4) qui désigne la période de l'histoire de l'Univers au cours de laquelle les quatre interactions fondamentales étant unifiées, ce qui empêche de la décrire à l'aide de la relativité générale ou de la physique quantique

5) lire ces trois passages

C'est du sacré, en effet, que le croyant attend tout secours et toute réussite. Le respect qu'il lui témoigne est fait à la fois de terreur et de confiance. Les calamités qui le menacent, dont il est victime, les prospérités qu'il souhaite ou qui lui échoient sont rapportées par lui à quelque principe qu'il s'efforce de fléchir ou de contraindre. Peu importe la façon dont il imagine cette origine suprême de la grâce ou des épreuves : dieu universel et omnipotent des religions monothéistes, divinités protectrices des cités, émes des morts, force diffuse et indéterminée qui donne à chaque objet son excellence dans sa fonction, qui rend le canot rapide, l'arme meurtrière, l'aliment nourrissant. Aussi évoluée, aussi fruste qu'on l'imagine, la religion implique la reconnaissance de cette force avec laquelle l'homme doit compter. Tout ce qui lui en semble le réceptacle lui apparaît sacré, redoutable, précieux. Au contraire, il regarde ce qui en est privé comme inoffensif sans doute, mais aussi comme impuissant et sans attrait. On ne peut que dédaigner le profane, alors que le sacré dispose pour attirer d'une sorte de don de fascination.

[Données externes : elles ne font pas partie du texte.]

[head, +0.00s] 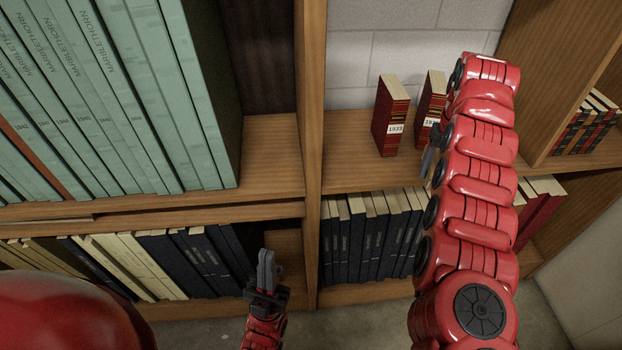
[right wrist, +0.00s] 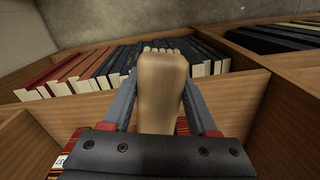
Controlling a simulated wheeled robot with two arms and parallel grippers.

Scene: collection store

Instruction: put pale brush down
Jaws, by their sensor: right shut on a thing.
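The pale brush (right wrist: 161,90) shows in the right wrist view as a smooth, tan, rounded wooden shape. My right gripper (right wrist: 160,100) is shut on it, one grey finger on each side. In the head view my right arm hides the brush and most of that gripper; only a bit of a grey finger shows by the red books. My left gripper (head: 267,271) is low in the middle of the head view, its fingers together and nothing seen between them, in front of the lower shelf.
Two red books (head: 391,115) stand on the right bay's shelf (head: 352,173), with bare board to their left. Dark books (head: 365,235) fill the shelf below. A wooden upright (head: 311,130) divides the bays.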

Il constitue à la fois la suprême tentation et le plus grand des périls. Terrible, il commande la prudence ; désirable, il invite en même temps à l'audace. Sous sa forme élémentaire, le sacré représente donc avant tout une énergie dangereuse, incompréhensible, malaisément maniable, éminemment efficace. Pour qui décide d'y avoir recours, le problème consiste à la capter et à l'utiliser au mieux de ses intérêts, tout en se protégeant des risques inhérents à l'emploi d'une force si difficile à maîtriser. Plus considérable est le but qu'on poursuit, plus son intervention est nécessaire, et plus sa mise en oeuvre est périlleuse. Elle ne s'apprivoise pas, ne se dilue pas, ne se fractionne pas. Elle est indivisible et toujours tout entière partout où elle se trouve.